==== Dataset records ====
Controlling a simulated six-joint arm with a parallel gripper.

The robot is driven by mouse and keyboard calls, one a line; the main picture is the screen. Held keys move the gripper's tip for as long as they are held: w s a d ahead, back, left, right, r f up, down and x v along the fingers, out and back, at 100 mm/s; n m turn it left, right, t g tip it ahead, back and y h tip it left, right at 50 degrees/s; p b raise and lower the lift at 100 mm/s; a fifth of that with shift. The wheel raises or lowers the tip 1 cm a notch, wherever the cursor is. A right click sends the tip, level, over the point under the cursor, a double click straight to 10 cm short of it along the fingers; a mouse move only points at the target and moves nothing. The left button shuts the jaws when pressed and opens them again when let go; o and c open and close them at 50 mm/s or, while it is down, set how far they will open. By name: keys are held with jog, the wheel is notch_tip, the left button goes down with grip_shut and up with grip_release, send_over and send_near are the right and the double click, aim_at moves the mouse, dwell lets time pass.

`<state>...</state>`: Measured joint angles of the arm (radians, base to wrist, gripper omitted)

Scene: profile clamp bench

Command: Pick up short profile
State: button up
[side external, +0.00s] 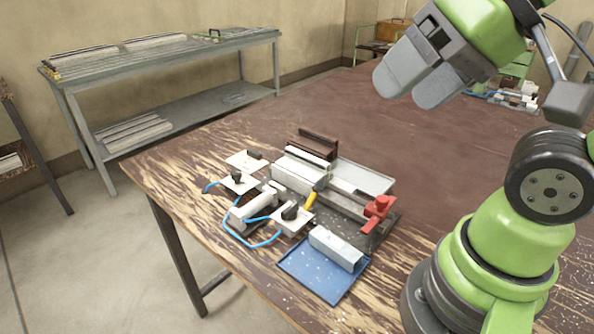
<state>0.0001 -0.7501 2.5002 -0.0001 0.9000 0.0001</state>
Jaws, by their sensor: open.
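A short silver-grey profile (336,248) lies on a blue mat or shallow tray (309,279) near the front of the bench. It lies at a slant, with its square end toward the right. My gripper (407,92) is open and empty at the upper right. It is raised well above the bench, apart from the profile, with its two grey fingers pointing down and to the left. The clamp fixture (345,203) stands just behind the profile, with a red clamp (376,212) at its right end.
A yellow-handled lever (312,198), white plates with black knobs (241,183) and a blue hose (240,240) lie left of the profile. A brown angled block (315,143) stands behind the fixture.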

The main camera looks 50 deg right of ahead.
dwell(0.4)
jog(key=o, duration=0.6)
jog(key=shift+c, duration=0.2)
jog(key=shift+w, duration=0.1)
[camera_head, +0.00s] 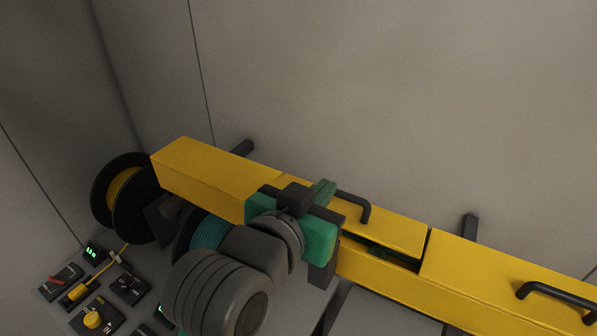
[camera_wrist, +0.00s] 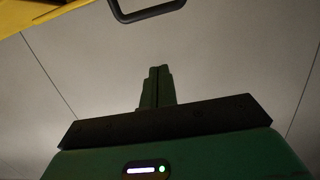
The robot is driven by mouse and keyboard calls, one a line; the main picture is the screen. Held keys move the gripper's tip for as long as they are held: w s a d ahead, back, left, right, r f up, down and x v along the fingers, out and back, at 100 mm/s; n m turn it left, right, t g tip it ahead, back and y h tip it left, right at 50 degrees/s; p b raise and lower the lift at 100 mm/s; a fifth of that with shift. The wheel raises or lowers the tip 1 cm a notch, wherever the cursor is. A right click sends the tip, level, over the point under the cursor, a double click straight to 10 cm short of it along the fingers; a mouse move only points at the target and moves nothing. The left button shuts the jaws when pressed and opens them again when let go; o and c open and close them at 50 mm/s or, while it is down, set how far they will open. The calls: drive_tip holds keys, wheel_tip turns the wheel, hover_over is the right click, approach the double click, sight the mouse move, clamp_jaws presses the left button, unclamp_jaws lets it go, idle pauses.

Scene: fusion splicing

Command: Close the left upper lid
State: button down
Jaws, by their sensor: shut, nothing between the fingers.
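A long yellow box runs across the head view. Its left upper lid (camera_head: 395,231) is the section with a black handle (camera_head: 364,209). A dark gap shows under this lid's front edge, with something green inside, so it looks slightly ajar. My green gripper (camera_head: 323,188) is over the left part of this lid, just left of the handle, and hides part of it. In the wrist view my gripper (camera_wrist: 156,82) has its fingers together and empty. The handle (camera_wrist: 148,12) shows ahead of the fingertips, apart from them in that picture. Contact with the lid cannot be told.
A right upper lid (camera_head: 500,277) with its own black handle (camera_head: 557,293) lies flat. A black reel with yellow cable (camera_head: 122,192) and a control panel (camera_head: 92,292) are at the left. The grey wall behind is bare.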

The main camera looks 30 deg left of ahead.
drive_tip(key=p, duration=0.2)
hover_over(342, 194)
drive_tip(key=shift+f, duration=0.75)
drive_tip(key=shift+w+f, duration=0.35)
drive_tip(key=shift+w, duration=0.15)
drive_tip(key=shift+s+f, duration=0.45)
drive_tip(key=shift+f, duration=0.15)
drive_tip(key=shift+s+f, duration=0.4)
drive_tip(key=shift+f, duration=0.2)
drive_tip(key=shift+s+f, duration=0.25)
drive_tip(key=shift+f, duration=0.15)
====
## Exercise objective
Return the material word for word. Pictures are not part of the copy.

## Correct answer
Controlling a simulated six-joint arm with a parallel gripper.

The robot is driven by mouse and keyboard calls, one a line; the main picture is the screen. Held keys move the gripper's tip for as long as they are held: w s a d ahead, back, left, right, r f up, down and x v along the fingers, out and back, at 100 mm/s; n m turn it left, right, t g tip it ahead, back and y h tip it left, right at 50 degrees/s; p b raise and lower the lift at 100 mm/s; a fifth of that with shift. The wheel raises or lowers the tip 1 cm a notch, wherever the cursor is. A right click sends the tip, level, over the point under the cursor, a double click straight to 10 cm short of it along the fingers; a mouse move only points at the target and moves nothing. The left button shuts the jaws when pressed and opens them again when let go; o and c open and close them at 50 mm/s or, while it is down, set how far they will open. By name: keys are held with jog, the wheel is notch_tip, the left button goes down with grip_shut and up with grip_release, send_over and send_near are the right and the double click, aim_at moves the mouse, dwell lets time pass.

`<state>...</state>`: Measured joint angles of the arm (radians, base to wrist, gripper omitted)

Scene: profile clamp bench

Command: Pick up short profile
State: button up
[side external, +0.00s] 
<state>0.0001 -0.7501 2.5002 -0.0001 0.9000 0.0001</state>
Jaws, by their sensor: open.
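A short silver-grey profile (336,248) lies on a blue mat or shallow tray (309,279) near the front of the bench. It lies at a slant, with its square end toward the right. My gripper (407,92) is open and empty at the upper right. It is raised well above the bench, apart from the profile, with its two grey fingers pointing down and to the left. The clamp fixture (345,203) stands just behind the profile, with a red clamp (376,212) at its right end.
A yellow-handled lever (312,198), white plates with black knobs (241,183) and a blue hose (240,240) lie left of the profile. A brown angled block (315,143) stands behind the fixture.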

The main camera looks 50 deg right of ahead.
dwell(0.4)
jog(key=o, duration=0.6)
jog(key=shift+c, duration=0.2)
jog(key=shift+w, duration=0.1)
[camera_head, +0.00s] 
[camera_wrist, +0.00s] 
The robot is driven by mouse and keyboard calls, one a line; the main picture is the screen. Held keys move the gripper's tip for as long as they are held: w s a d ahead, back, left, right, r f up, down and x v along the fingers, out and back, at 100 mm/s; n m turn it left, right, t g tip it ahead, back and y h tip it left, right at 50 degrees/s; p b raise and lower the lift at 100 mm/s; a fifth of that with shift. The wheel raises or lowers the tip 1 cm a notch, wherever the cursor is. A right click sends the tip, level, over the point under the cursor, a double click straight to 10 cm short of it along the fingers; a mouse move only points at the target and moves nothing. The left button shuts the jaws when pressed and opens them again when let go; o and c open and close them at 50 mm/s or, while it is down, set how far they will open. The calls: drive_tip holds keys, wheel_tip turns the wheel, hover_over is the right click, approach the double click, sight the mouse move, clamp_jaws presses the left button, unclamp_jaws lets it go, idle pauses.

Scene: fusion splicing

Command: Close the left upper lid
State: button down
Jaws, by their sensor: shut, nothing between the fingers.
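A long yellow box runs across the head view. Its left upper lid (camera_head: 395,231) is the section with a black handle (camera_head: 364,209). A dark gap shows under this lid's front edge, with something green inside, so it looks slightly ajar. My green gripper (camera_head: 323,188) is over the left part of this lid, just left of the handle, and hides part of it. In the wrist view my gripper (camera_wrist: 156,82) has its fingers together and empty. The handle (camera_wrist: 148,12) shows ahead of the fingertips, apart from them in that picture. Contact with the lid cannot be told.
A right upper lid (camera_head: 500,277) with its own black handle (camera_head: 557,293) lies flat. A black reel with yellow cable (camera_head: 122,192) and a control panel (camera_head: 92,292) are at the left. The grey wall behind is bare.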

The main camera looks 30 deg left of ahead.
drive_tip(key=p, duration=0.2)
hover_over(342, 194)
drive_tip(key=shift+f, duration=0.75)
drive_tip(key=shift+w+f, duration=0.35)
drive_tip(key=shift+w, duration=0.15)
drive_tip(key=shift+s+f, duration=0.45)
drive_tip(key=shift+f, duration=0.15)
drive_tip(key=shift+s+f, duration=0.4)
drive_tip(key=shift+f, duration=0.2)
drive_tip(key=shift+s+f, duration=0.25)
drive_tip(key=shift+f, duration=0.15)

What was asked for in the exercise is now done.